• [Stated task]:
Copy the lines that follow, keeping every character the same.

• [Material provided]:
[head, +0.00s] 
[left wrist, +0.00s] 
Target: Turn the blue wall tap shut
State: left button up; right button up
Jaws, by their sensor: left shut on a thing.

• [Response]:
[head, +0.00s] 
[left wrist, +0.00s] 
Target: Turn the blue wall tap shut
State: left button up; right button up
Jaws, by their sensor: left shut on a thing.

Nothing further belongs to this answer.